Abdias Nascimento, who died in 2011 at the age of 97, was one of the most famous Black activists in Brazil. Asked by Gates whether Brazil has ever truly been a racial democracy, Nascimento laughed.

“This is a joke that has built up ever since Brazil was discovered, and Brazil likes to spread this around the world,” said Nascimento, who was also a celebrated writer, painter and professor. “It’s a huge lie. And the Black people know this. They feel in their flesh the lie which is racial democracy in this country. Look at Black families, where they live. The Black children, how are they educated. You will see it’s all a lie. I am saying this with profound hatred, bitterness, with the way Black people are treated in Brazil. It’s shameful that a country that has a majority of Black people, Black people who built this country, they should remain as second-class citizens.”

‘You Belong in a Circus’

Though the members of Brazil’s soccer team are hailed as heroes in this soccer-crazy nation, not even they are immune to racial insult. Brazilian midfielder Marcos Arouca da Silva was called a monkey during a postgame interview, an event that he said wasn’t an isolated incident. Brazilian referee Marcio Chagas da Silva has said he’s been subjected to more than 200 racially based attacks during his career refereeing matches in the country, according to The Root. Reports say that during a recent game between Brazilian clubs Esportivo and Veranopolis, fans reportedly yelled at the referee from the stands, “You belong in a circus. Go back to the forest, you monkey.”

‘Racial Democracy Doesn’t Exist’

In his documentary, professor Gates talked to rapper MV Bill, who is also an activist and best-selling author in addition to socially conscious rapper. MV Bill, who still chooses to live in the infamous favela known as City of God, told Gates that he has been discriminated against and treated badly in Brazil because of his skin color even after he became famous.

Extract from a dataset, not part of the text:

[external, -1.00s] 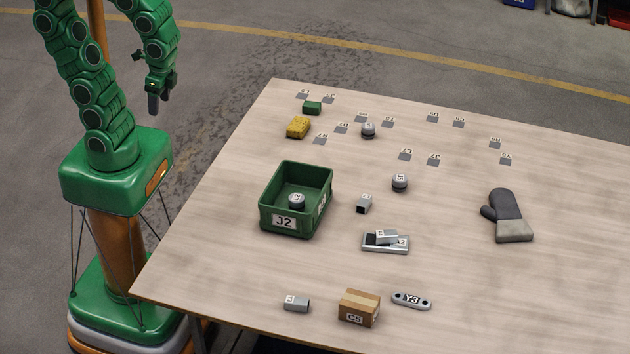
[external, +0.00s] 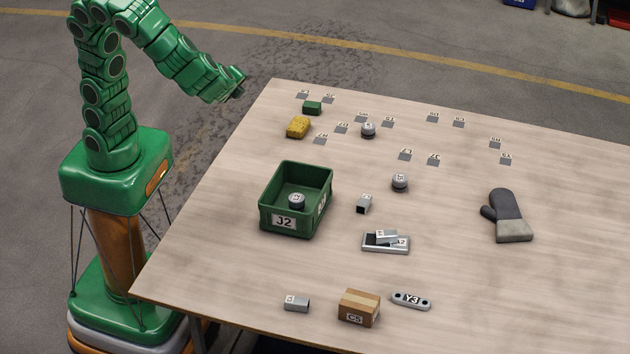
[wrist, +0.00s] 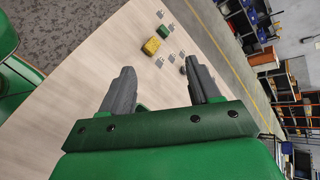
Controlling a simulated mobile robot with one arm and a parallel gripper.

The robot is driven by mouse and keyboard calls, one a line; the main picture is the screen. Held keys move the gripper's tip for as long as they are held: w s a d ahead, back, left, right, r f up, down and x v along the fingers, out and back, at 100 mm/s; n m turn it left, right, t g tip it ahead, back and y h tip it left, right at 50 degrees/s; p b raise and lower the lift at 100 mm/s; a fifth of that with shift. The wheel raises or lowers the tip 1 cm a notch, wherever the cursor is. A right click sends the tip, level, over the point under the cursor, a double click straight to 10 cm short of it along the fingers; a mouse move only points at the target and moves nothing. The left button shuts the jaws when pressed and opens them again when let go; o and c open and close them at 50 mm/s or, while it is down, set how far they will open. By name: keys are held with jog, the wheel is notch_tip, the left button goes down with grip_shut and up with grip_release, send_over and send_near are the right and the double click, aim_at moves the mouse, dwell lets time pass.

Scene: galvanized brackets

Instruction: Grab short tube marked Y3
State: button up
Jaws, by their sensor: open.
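The marking Y3 shows on a flat grey link plate (external: 411,300) with rounded ends and holes, near the table's front edge. Short square grey tubes with small white labels lie on the table: one (external: 297,304) left of the cardboard box, one (external: 364,204) right of the green bin, and one (external: 386,236) on a shallow metal tray (external: 372,248). I cannot read the tube labels clearly. My gripper (external: 238,86) is raised by the table's far left edge, away from all of them. In the wrist view my gripper (wrist: 162,86) is open and empty.
A green bin (external: 278,200) marked J2 holds a round grey part. A cardboard box (external: 359,308) marked C5 stands beside the link plate. A yellow block (external: 298,127), a green block (external: 312,108) and an oven mitt (external: 508,216) lie around. The table's right side is mostly clear.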

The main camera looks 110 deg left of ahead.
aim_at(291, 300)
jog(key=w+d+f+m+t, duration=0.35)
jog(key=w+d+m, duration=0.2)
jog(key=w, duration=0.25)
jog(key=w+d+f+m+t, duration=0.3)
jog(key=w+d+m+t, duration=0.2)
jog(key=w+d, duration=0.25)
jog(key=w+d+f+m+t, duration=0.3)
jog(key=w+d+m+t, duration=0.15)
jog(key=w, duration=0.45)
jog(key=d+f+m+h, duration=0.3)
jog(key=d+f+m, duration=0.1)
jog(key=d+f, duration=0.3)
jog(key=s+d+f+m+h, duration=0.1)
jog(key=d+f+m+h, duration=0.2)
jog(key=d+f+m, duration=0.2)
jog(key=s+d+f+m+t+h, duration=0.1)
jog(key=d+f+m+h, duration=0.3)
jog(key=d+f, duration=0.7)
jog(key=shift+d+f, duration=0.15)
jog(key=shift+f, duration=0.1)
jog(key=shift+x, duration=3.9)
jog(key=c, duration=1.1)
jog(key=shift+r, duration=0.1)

“In Brazil we are not allowed to talk about this. We have to live in a racial democracy that doesn’t exist. There is no equality,” he said. “Brazil was one of the last countries to abolish slavery. And since then we have lived under the myth of a racial democracy. But this democracy is exposed as a lie when we look at the color of the people who live in favelas, the color of the people who are in prison, the color of the people who live from crime. People will tell you in Brazil that our problem is an economic problem, a social problem, anything except racial. It can never be racial. But it is.”

Whites Will Get the Job

Racial stratification has been ignored for so long because the racism exists under a veil, activists told TheEconomist. “In Brazil you have an invisible enemy. Nobody’s racist. But when your daughter goes out with a black, things change,” said Ivanir dos Santos, a Black activist in Rio de Janeiro. He added that if Black and white youths with equal qualifications apply to be a shop assistant in a Rio mall, the white will get the job.

Imbalance at University

The imbalance between Blacks and whites can clearly be seen in the country’s universities. In 2006, only 6.3 percent of Black 18- to 24-year-olds were in higher education, compared to 19.2 percent of whites. Because of these numbers, Brazilian President Dilma Rousseff enacted what The New York Times called “one of the Western Hemisphere’s most sweeping affirmative action laws,” requiring public universities to reserve half of their admission spots for the largely poor students in the nation’s public schools and vastly increase the number of Black students in the universities across the country. Brazil’s former president, Luiz Inácio Lula da Silva, told the Times he was “completely in favor” of the quotas. “Try finding a black doctor, a black dentist, a black bank manager, and you will encounter great difficulty,” da Silva said. “It’s important, at least for a span of time, to guarantee that the blacks in Brazilian society can make up for lost time.”

One Black Cabinet Member

Though President Rousseff has been proactive with enacting affirmative action legislation, it hasn’t extended to her cabinet. When she enacted the affirmative action plan, only one of the 38 members of her cabinet were Black (though 10 were women). Stand outside the adjacent headquarters of Petrobras, the state oil company, and the National Development Bank in Rio at lunchtime, and “all the managers are white and the cleaners are black,” Frei David told The Economist.